Orban's intransigence in promoting the Status Law -- as well as his party's flirting with ultranationalist politician Istvan Csurka's far-right MIEP -- raised fears in Western circles and among neighbors of a possible postelection alliance between the two.
Kester Eddy, a Budapest-based correspondent for London's "Financial Times," says MIEP's re-accession to parliament could have damaged Hungary's EU bid and provoked a rift with neighboring countries.
"The nationalist rhetoric would, of course, even have potentially endangered EU accession, I'd have thought. You know, the kinds of words and language that [far-right MIEP leader] Mr. Csurka and others were using wouldn't make the average moderate Romanian or moderate Slovak feel particularly easy, I don't think!"
Eddy believes that, ironically, Orban's increasingly nationalist rhetoric may have had a doubly negative effect on his party's showing in the election.
On the one hand, says Eddy, it may have attracted some votes from MIEP itself, leaving the latter out of the parliament.

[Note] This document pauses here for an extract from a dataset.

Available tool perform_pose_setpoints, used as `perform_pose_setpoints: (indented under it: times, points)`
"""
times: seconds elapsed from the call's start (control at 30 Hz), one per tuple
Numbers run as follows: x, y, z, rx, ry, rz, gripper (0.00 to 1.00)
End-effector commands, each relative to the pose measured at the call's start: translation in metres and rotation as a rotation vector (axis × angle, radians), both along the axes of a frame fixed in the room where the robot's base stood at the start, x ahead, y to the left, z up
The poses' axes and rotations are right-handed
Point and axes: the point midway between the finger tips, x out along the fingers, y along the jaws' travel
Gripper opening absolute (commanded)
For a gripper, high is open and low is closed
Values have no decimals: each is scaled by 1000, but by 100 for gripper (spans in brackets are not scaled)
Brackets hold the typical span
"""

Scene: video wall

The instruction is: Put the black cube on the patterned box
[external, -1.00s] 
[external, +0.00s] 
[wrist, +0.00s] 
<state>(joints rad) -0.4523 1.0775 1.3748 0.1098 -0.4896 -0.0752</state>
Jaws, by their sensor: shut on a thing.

And on the other hand, it convinced dissatisfied moderates from Orban's own coalition to split last year and form a new movement, the Centrum Party (CP).
The Centrum Party did not enter parliament -- taking just over 3 percent of the vote yesterday -- but Eddy says those lost votes may have cost FIDESZ the election. He says a Socialist victory in the second round would also help ethnic Hungarian minorities in neighboring countries.
"I would say [a moderate Socialist government] would have a fairly immediate effect in that -- however much they support or don't support [the Hungarian minorities abroad] -- they won't trumpet it as FIDESZ did. And that will mean that the majority populations [in neighboring countries] and the nationalist-leaning minorities within those majorities will not have the ammunition to stir up trouble saying, 'There go the Hungarians high-and-mighty, they want to revise the borders, etc."
Some commentators also point out that the SZDSZ liberals voted against the Status Law, while the Socialists themselves only voted for the law after initially opposing it. They say that amendments to the law may be possible if the Socialists win the second round on 21 April.